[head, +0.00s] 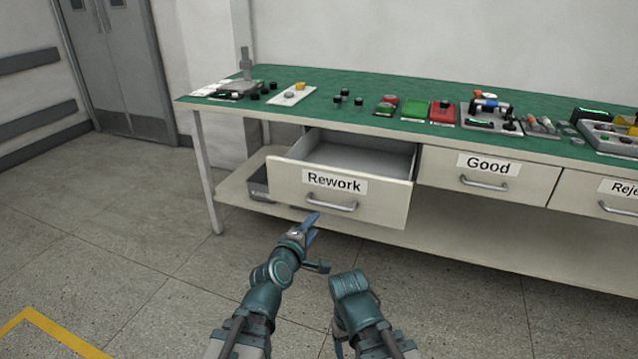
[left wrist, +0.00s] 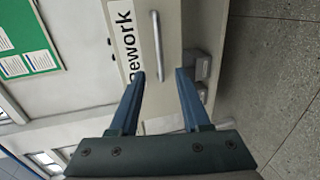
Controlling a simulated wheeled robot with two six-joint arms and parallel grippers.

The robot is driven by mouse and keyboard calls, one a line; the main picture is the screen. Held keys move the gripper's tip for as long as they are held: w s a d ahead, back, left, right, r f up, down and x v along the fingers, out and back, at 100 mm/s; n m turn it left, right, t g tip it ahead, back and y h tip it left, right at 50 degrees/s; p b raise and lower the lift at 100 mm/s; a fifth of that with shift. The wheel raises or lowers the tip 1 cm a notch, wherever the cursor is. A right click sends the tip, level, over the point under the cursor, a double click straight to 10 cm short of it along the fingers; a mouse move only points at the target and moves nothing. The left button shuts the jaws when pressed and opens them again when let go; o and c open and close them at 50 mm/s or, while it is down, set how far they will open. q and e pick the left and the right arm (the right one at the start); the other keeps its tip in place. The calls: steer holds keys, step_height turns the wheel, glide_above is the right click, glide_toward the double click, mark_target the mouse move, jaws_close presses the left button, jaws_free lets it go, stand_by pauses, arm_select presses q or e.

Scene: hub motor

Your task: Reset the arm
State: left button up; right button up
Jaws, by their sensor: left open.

_ _ _ _

The material above holds pictures; copy everything else in it exactly.

[head, +0.00s] 
[left wrist, +0.00s] 
Controlling a simulated wheeled robot with two six-joint arms and parallel grippers.

The robot is driven by mouse and keyboard calls, one a line; the main picture is the screen. Held keys move the gripper's tip for as long as they are held: w s a d ahead, back, left, right, r f up, down and x v along the fingers, out and back, at 100 mm/s; n m turn it left, right, t g tip it ahead, back and y h tip it left, right at 50 degrees/s; p b raise and lower the lift at 100 mm/s; a fifth of that with shift. The wheel raises or lowers the tip 1 cm a notch, wherever the cursor is. A right click sends the tip, level, over the point under the cursor, a double click straight to 10 cm short of it along the fingers; a mouse move only points at the target and moves nothing. The left button shuts the jaws when pressed and opens them again when let go; o and c open and close them at 50 mm/s or, while it is down, set how far they will open. q and e pick the left and the right arm (the right one at the start); the other keeps its tip in place. The calls: steer holds keys, step_height turns the wheel, glide_above is the right click, glide_toward the double click, mark_target the mouse move, jaws_close presses the left button, jaws_free lets it go, stand_by pauses, arm_select presses q or e.

Scene: hub motor

Your task: Reset the arm
State: left button up; right button up
Jaws, by their sensor: left open.

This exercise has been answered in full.